▸ **DIRECTIONS**
Retype only the lines from the one containing "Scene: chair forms" through the one containing "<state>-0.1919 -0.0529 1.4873", both included, word for word. Pictures stay out of the copy.

▸ **RECORDED INFORMATION**
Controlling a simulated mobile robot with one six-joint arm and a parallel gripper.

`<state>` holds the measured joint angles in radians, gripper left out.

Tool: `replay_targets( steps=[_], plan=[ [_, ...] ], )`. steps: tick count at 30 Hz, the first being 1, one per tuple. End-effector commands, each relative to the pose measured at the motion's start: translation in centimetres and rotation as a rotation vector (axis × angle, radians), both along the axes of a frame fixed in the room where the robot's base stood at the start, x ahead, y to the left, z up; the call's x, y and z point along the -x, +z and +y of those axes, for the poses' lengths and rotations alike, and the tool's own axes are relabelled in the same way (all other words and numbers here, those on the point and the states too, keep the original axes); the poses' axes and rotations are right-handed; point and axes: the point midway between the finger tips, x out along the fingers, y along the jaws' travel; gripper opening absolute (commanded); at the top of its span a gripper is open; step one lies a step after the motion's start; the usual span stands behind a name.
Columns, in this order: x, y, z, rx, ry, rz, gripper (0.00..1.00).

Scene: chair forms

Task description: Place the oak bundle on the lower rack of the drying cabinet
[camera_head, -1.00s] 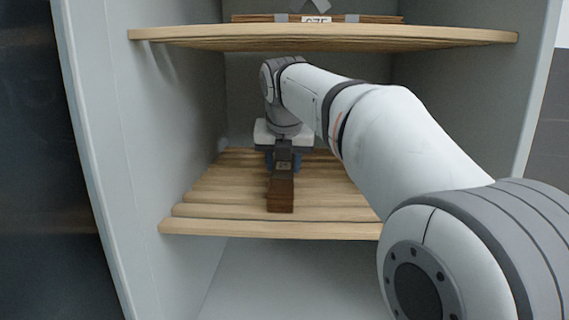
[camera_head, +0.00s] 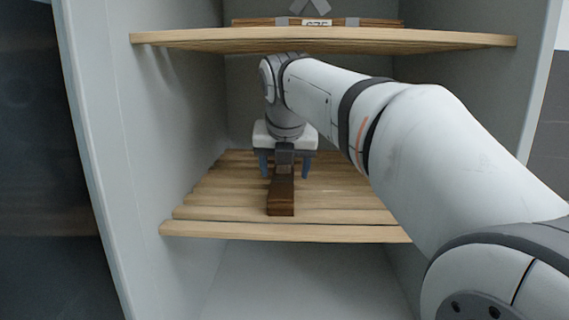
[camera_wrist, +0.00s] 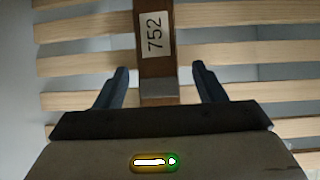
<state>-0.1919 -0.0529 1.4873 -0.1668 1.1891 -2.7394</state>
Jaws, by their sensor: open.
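The oak bundle (camera_head: 281,200) is a brown, narrow stack of wood with a grey band. It lies lengthwise on the slats of the lower rack (camera_head: 230,228), its near end close to the front edge. In the wrist view the bundle (camera_wrist: 157,68) shows a white label reading 752. My gripper (camera_head: 284,172) is at the bundle's far part, open, with one finger on each side. In the wrist view my gripper (camera_wrist: 160,70) has clear gaps between both fingers and the bundle. The bundle's far end is partly hidden by my gripper in the head view.
The upper rack (camera_head: 330,39) runs just above my arm and carries another banded bundle (camera_head: 370,22) with a label. The cabinet's left wall (camera_head: 180,105) and right wall (camera_head: 470,100) enclose the racks. Slats on both sides of the oak bundle are bare.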

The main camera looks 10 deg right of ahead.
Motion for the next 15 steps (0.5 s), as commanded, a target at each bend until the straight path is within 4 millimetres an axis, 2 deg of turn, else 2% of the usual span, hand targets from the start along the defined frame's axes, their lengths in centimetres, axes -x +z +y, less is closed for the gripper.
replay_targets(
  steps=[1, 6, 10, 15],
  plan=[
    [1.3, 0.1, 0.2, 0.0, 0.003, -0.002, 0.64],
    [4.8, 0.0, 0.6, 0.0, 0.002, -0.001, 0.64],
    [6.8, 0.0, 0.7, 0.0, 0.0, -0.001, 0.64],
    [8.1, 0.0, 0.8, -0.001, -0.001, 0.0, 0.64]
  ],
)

▸ **THE RESPONSE**
Scene: chair forms

Task description: Place the oak bundle on the lower rack of the drying cabinet
[camera_head, -1.00s] 
[camera_head, +0.00s] 
[camera_wrist, +0.00s] 
<state>-0.1919 -0.0529 1.4873 -0.1668 1.1891 -2.7394</state>

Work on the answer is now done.